Nothing but the lines from the line with "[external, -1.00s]" to the line with "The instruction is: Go", both included, is to be repeated, and those exactly. Leave out the pictures.

EXTRACTED DATA:
####

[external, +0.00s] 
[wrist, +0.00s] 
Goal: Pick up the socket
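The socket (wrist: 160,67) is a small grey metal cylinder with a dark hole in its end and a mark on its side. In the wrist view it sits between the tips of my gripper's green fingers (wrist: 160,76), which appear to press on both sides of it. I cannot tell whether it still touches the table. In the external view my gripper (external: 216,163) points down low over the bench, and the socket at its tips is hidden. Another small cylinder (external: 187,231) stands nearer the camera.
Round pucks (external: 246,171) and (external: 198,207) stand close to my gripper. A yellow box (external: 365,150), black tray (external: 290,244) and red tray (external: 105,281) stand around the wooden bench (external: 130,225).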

####

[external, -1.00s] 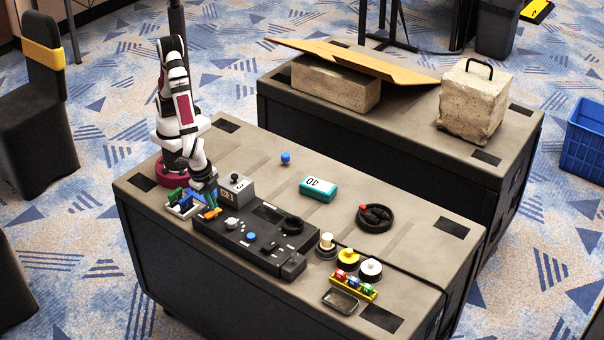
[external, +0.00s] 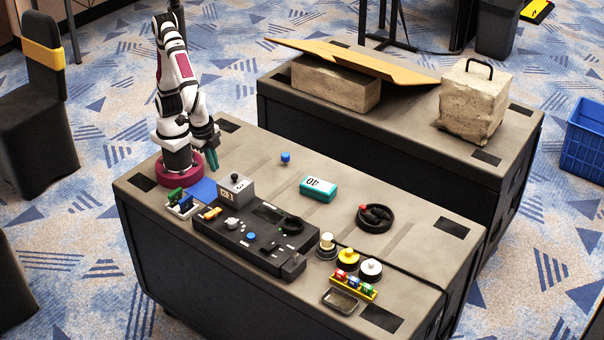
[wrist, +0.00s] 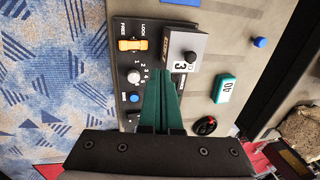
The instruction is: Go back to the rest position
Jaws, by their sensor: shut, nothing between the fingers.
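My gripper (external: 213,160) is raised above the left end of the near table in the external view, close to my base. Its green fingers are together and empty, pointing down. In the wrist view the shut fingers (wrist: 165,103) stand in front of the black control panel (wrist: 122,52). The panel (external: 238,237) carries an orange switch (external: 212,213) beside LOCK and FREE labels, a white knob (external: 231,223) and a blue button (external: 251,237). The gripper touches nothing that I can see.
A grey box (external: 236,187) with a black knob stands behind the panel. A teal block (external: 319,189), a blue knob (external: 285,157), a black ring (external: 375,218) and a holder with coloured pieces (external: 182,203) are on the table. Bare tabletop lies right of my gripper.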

####

SOLVED PROBLEM:
[external, -1.00s] 
[external, +0.00s] 
[wrist, +0.00s] 
The instruction is: Go back to the rest position

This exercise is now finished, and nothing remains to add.